Saturday, January 19, 2008

New Balls Please !

It seems appropriate that at a time when the first tennis Grand Slam Championship of the year is taking place in Australia, that a phrase well used during a tennis match should also be used on the other side of the world..............in a courtroom in Liverpool as it happens.

There is also another tie in here as things that take place in Australia are often referred to as happening "Down Under" and that brings me nicely to the story that unfolded in that courtroom in Liverpool.

Still with me ? Ok. The story goes as follows..............

Amanda Monti, 24, flew into a rage when Geoffrey Jones, 37, rejected her advances at the end of a house party, Liverpool Crown Court heard.

She pulled off his left testicle and tried to swallow it, before spitting it out.

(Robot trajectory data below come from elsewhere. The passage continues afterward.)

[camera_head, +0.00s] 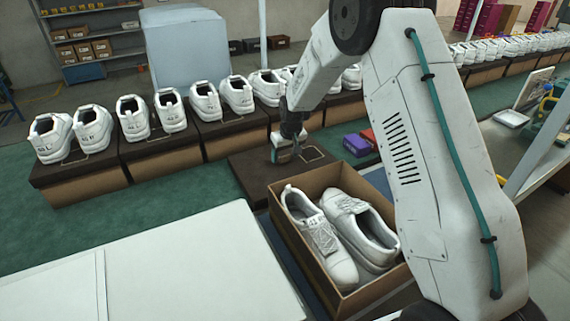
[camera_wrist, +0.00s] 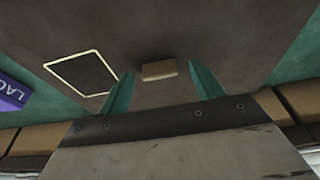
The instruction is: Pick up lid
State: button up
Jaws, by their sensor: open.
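The lid (camera_head: 248,171) is a dark brown flat top with a pale square outline, in the middle of the head view behind the open shoe box. In the wrist view the lid (camera_wrist: 150,35) fills most of the upper picture, with the square outline at left and a small tan block (camera_wrist: 159,70) on it. My gripper (camera_head: 284,155) is over the lid. Its two teal fingers (camera_wrist: 162,86) are apart, one on each side of the tan block in the picture. I cannot tell whether they touch it. Nothing is held.
An open cardboard box (camera_head: 346,296) holding a pair of white shoes stands in front of the lid. A white table (camera_head: 160,270) is at lower left. A purple box (camera_head: 357,146) and a red box lie to the right. A row of boxes with white shoes (camera_head: 135,118) runs behind.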

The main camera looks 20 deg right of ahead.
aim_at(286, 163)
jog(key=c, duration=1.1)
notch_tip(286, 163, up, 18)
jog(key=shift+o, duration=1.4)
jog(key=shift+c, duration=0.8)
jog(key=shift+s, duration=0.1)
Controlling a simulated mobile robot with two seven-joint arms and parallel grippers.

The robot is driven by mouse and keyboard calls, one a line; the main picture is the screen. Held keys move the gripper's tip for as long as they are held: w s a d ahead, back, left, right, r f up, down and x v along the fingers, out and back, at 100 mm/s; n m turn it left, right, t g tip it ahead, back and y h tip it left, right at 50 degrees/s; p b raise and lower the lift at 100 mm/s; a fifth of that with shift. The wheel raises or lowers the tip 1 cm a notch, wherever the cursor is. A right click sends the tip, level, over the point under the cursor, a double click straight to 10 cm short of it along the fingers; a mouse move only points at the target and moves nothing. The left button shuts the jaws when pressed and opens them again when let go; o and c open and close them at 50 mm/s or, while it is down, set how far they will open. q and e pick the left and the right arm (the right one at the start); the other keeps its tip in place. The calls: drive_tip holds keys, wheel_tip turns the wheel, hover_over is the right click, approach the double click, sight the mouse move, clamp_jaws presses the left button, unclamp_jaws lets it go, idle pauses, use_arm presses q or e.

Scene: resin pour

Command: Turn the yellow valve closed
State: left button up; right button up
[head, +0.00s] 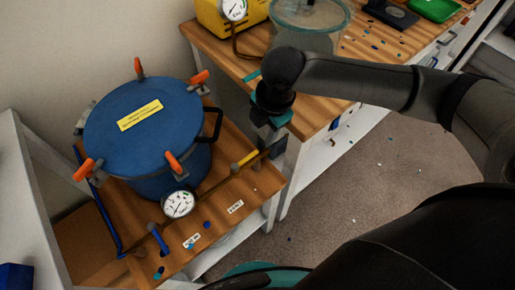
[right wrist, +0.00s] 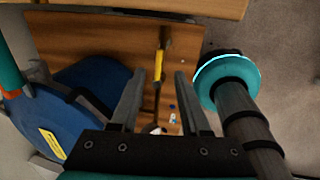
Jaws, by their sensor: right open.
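The yellow valve (head: 248,158) is a small yellow lever on a thin brass pipe, in front of the blue pressure pot (head: 145,130). The lever appears to lie along the line of the pipe. My right gripper (head: 272,147) points down just right of the valve, with its fingers open. In the right wrist view the yellow lever (right wrist: 162,50) lies ahead, between and beyond the open fingertips (right wrist: 160,74). I cannot tell whether a finger touches it. My left gripper is not in view.
A pressure gauge (head: 179,203) and a blue-handled valve (head: 158,238) are on the same wooden bench (head: 225,226). Orange clamps ring the pot lid. Behind stands another table (head: 225,55) with a clear vessel (head: 310,20) and a yellow pump (head: 215,18). Carpet lies to the right.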

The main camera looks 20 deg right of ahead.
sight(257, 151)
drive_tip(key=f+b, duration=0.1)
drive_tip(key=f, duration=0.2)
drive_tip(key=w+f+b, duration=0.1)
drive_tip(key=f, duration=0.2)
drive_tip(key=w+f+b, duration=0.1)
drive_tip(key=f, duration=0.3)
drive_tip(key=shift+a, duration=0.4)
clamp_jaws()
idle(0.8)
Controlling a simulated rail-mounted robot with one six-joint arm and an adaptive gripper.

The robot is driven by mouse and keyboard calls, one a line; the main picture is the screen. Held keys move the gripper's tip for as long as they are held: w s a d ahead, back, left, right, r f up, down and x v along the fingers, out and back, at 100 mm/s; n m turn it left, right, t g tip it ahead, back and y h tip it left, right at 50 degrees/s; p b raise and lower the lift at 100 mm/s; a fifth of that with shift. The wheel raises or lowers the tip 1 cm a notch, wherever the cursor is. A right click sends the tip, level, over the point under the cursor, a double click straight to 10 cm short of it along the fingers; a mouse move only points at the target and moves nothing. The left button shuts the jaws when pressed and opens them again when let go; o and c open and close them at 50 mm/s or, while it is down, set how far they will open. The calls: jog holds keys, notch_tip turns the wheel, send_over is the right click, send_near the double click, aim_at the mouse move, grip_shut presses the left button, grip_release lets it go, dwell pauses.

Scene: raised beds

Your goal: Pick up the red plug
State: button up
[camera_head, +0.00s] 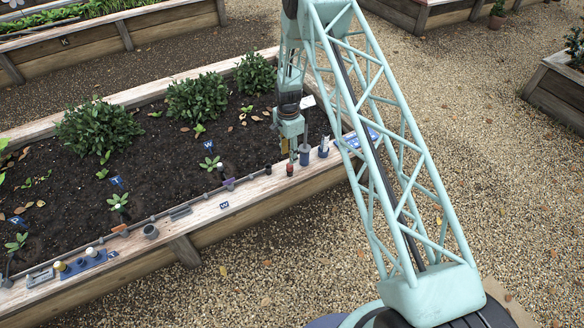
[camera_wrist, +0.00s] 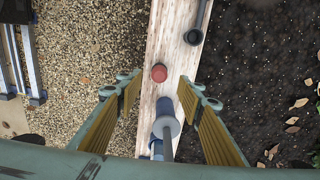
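The red plug (camera_wrist: 159,73) stands on the wooden rim of the raised bed, seen from above in the wrist view as a small red disc. In the head view the red plug (camera_head: 290,169) shows as a small red-topped piece on the rim. My gripper (camera_wrist: 158,84) is open and points down, with its two yellow ribbed fingers well apart and nothing between the pads. The plug lies ahead of the fingertips, between their lines. In the head view my gripper (camera_head: 289,146) hangs over the rim just above the plug; its fingers are partly hard to make out.
Blue cylindrical holders (camera_head: 304,155) with upright tools stand on the rim just right of the plug; one blue holder (camera_wrist: 165,106) lies between the fingers' lines in the wrist view. A dark pipe fitting (camera_wrist: 194,36) lies beyond the plug. Soil and gravel flank the rim (camera_head: 240,196).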

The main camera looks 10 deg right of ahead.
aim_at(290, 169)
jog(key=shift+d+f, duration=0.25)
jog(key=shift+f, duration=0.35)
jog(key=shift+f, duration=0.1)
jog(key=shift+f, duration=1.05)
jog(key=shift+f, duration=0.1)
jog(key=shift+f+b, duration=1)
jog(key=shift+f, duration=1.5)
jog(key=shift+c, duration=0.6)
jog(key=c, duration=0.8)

A friend handed it back to Mr Jones saying: "That's yours."

Monti admitted wounding and was jailed for two-and-a-half years.


It's not often that a news story moves me to tears, but this one did. And then some. I think the most superfluous statement came from 'the friend' though. I mean for one thing I think Mr. Jones would've noticed he was down to one testicle and also, how many others at the party needed to check to make sure they had a full complement ??

"Fred ?" "Nope, got mine, pal".

"Harry ?" "Sorry, not mine either".

"George" "Well lemme check now. Nope, all accounted for"

"Geoff ? GEOFF?" "Awww shit. I think it's mine"

There are a few other points to remember though. It was at a party. Alcohol was most likely involved and it took place in Liverpool. Well there ya go, then.

And what did the single testicled Mr. Jones have to say about it all ?

In his statement, Mr Jones said she grabbed his genitals and "pulled hard".

He added: "That caused my underpants to come off and I found I was completely naked and in excruciating pain."

The court heard that a friend saw Monti put Mr Jones's testicle into her mouth and try to swallow it.

She choked and spat it back into her hand before the friend grabbed it and gave it back to Mr Jones. Doctors were unable to re-attach the organ.

Pulled hard ? I just can't imagine HOW hard ! I found myself in tears again. Ouch !!

Obviously in this part of Liverpool two things need to be uppermost when you think you'll meet up with an ex-girlfriend at a party.

1) Keep your hands on the family jewels at all times or you'll end up with a solitaire.

2) There's a lot to be said for male chastity belts.

Oh and if there is a buffet included, that prune that doesn't taste much like any prune you've ever had before, probably isn't.

1 comment:

Daphne said...

Poor Mandy! How could anyone reject a gorgeous, witty, sophisticated chick like her? No wonder she got a bit cross.
On the other hand, if I were Geoff - or indeed any other man owning at least one testicle - I'm pretty sure that I'd think that two and a half years in clink is not, perhaps, long enough for the lovely Amanda. She could be coming soon to a party near YOU, chaps!